* Raw data:
==================================================
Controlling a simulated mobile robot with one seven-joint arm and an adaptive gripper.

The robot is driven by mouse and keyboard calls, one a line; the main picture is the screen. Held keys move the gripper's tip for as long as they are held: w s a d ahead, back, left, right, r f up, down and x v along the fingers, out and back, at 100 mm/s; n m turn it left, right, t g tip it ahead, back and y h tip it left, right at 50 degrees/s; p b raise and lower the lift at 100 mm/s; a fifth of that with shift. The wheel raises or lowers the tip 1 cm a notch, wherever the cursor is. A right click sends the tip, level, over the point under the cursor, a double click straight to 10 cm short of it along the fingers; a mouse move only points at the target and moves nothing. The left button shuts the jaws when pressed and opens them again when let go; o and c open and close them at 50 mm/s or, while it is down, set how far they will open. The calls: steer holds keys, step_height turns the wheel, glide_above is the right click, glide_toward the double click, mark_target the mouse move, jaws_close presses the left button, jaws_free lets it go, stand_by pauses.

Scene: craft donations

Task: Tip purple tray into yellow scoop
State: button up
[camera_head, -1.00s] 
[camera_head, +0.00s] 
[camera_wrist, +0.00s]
==================================================
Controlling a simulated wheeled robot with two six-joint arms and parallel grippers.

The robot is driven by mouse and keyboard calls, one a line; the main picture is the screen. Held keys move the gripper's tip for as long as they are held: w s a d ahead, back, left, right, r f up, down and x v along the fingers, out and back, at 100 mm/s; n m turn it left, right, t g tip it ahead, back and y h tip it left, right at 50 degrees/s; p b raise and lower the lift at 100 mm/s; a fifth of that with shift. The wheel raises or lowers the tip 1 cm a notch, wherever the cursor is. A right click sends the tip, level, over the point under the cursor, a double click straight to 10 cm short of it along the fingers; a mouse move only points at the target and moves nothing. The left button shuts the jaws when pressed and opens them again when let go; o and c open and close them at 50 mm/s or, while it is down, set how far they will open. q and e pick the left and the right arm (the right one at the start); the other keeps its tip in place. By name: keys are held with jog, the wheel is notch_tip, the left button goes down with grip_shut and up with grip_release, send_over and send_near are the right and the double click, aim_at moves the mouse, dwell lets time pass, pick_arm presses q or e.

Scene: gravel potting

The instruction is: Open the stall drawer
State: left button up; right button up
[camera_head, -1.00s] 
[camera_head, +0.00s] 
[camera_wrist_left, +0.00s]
==================================================
* What is asked:
Answer with one number: how many lines of the entries above include the word "Controlling".

* Written response:
2